Keep only the lines that hold the string "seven", filtering out the rest of the entries below.

# # # #

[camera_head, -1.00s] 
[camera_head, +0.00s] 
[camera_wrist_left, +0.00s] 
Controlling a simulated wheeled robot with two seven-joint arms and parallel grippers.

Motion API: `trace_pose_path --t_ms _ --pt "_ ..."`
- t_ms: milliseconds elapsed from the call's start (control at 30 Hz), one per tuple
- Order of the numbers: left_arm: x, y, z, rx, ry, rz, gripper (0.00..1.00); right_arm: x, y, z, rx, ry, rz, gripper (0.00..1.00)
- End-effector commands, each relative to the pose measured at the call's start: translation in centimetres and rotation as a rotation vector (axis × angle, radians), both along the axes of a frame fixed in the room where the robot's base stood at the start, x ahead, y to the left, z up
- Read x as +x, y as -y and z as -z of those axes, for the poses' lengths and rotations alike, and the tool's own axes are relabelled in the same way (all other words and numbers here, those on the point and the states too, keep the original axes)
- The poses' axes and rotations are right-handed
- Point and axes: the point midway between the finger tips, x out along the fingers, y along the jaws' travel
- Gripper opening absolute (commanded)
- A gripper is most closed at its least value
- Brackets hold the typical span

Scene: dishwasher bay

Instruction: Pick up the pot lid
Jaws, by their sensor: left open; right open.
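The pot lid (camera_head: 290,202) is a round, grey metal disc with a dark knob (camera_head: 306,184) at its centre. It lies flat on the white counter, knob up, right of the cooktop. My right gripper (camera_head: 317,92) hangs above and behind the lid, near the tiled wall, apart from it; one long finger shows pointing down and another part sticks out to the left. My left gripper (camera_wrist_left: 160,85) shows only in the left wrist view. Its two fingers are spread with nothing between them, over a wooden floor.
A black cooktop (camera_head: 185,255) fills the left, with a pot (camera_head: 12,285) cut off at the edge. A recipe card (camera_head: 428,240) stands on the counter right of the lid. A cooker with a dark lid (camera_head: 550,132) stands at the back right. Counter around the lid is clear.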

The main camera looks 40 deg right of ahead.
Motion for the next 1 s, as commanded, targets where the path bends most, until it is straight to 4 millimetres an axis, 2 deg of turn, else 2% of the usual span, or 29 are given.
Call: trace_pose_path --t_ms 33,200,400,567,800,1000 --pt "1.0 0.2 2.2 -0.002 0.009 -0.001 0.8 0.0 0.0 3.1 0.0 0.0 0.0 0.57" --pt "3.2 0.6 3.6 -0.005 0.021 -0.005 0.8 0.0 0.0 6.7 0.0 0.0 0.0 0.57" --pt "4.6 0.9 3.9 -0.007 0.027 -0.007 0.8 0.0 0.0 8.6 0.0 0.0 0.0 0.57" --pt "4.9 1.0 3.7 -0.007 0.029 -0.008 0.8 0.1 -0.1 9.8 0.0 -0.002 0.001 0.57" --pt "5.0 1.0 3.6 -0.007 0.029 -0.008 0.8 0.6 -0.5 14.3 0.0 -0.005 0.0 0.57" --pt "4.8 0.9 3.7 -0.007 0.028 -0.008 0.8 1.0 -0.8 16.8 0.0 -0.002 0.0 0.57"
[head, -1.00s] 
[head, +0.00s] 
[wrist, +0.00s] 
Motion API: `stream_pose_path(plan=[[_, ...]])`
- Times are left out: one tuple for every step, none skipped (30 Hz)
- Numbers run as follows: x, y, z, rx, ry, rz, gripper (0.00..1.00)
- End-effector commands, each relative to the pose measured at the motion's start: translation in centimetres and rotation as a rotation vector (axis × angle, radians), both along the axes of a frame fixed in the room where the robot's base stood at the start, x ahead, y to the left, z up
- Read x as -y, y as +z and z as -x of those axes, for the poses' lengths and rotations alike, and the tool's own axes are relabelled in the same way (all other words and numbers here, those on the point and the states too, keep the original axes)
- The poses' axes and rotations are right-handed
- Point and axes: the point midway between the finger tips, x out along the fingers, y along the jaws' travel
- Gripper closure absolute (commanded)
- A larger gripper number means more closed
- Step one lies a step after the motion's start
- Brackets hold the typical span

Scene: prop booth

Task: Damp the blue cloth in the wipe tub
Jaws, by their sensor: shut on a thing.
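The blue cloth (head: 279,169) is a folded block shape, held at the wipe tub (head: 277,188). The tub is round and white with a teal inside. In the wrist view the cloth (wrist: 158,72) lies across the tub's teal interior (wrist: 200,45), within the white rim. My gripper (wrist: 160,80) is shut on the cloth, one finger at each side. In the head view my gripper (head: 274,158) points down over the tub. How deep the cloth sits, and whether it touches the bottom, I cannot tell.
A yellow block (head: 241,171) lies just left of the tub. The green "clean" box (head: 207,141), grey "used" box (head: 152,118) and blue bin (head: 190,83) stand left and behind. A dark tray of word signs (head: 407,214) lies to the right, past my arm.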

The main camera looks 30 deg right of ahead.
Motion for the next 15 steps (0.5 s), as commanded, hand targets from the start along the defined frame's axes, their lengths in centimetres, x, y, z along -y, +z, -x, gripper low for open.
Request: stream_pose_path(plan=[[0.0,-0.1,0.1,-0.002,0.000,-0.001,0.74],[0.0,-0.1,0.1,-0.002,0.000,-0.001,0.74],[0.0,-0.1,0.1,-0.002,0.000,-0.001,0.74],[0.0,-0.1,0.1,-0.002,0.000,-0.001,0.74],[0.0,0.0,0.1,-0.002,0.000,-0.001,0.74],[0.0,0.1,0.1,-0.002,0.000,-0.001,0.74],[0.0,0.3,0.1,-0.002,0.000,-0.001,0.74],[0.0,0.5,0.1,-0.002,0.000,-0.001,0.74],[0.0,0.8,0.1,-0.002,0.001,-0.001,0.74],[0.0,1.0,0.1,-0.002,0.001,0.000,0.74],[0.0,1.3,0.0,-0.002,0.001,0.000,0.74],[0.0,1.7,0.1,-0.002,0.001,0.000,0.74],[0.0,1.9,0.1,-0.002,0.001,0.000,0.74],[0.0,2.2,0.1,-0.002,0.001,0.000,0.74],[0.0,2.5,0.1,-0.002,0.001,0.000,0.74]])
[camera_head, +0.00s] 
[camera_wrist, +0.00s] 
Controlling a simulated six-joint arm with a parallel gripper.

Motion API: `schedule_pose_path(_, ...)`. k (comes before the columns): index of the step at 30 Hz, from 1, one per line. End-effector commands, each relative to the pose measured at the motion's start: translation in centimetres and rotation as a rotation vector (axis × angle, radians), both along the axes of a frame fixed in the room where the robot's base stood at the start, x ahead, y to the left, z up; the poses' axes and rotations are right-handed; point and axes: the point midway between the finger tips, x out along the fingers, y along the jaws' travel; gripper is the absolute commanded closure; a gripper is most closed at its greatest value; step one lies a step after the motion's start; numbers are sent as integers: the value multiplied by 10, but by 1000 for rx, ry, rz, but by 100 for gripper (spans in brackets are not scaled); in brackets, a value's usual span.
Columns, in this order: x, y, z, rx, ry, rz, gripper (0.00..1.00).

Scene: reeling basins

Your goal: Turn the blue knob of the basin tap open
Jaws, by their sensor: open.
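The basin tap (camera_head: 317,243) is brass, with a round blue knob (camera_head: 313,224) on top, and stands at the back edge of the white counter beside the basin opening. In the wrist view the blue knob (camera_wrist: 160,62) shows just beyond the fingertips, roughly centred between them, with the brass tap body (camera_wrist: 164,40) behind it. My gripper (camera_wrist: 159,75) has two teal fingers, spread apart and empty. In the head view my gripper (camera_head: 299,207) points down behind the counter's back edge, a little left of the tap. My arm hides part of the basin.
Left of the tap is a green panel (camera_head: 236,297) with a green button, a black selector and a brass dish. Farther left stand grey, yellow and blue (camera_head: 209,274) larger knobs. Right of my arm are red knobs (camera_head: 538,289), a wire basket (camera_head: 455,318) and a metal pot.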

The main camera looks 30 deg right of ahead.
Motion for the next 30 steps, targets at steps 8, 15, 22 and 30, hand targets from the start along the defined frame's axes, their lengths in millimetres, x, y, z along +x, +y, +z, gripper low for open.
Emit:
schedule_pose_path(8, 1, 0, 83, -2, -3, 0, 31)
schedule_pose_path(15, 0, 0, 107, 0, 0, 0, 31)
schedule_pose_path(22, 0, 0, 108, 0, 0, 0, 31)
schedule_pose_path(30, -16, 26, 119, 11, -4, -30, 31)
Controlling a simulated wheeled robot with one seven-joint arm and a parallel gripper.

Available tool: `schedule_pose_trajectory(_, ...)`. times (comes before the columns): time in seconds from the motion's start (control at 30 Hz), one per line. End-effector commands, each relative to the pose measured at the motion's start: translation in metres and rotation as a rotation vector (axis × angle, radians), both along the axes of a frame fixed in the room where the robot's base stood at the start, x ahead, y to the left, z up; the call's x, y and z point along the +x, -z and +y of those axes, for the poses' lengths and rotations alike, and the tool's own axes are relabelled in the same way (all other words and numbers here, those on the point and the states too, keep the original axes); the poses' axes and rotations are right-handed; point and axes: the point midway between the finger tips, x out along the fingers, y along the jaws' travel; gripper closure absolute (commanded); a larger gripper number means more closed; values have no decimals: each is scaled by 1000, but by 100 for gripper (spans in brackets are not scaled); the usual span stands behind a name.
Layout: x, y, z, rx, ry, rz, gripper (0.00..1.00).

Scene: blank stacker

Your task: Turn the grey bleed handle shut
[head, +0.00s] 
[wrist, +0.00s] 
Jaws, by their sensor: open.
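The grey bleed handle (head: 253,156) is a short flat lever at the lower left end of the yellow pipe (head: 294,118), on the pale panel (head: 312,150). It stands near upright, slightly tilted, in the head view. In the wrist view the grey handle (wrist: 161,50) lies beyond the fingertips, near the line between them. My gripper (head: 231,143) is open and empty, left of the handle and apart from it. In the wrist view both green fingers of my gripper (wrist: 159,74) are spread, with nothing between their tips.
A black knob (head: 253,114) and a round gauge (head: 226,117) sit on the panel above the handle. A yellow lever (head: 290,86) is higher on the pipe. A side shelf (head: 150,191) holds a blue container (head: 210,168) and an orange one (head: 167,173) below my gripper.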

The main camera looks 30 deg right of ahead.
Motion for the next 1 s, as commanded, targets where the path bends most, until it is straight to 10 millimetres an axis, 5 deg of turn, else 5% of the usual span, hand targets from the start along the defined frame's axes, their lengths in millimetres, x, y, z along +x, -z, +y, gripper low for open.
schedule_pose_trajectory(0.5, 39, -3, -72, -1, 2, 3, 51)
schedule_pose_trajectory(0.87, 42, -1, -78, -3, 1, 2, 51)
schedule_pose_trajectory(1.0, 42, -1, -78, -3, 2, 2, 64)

# # # #

Finished exercise
Controlling a simulated wheeled robot with two seven-joint arms and parallel grippers.
Controlling a simulated wheeled robot with one seven-joint arm and a parallel gripper.

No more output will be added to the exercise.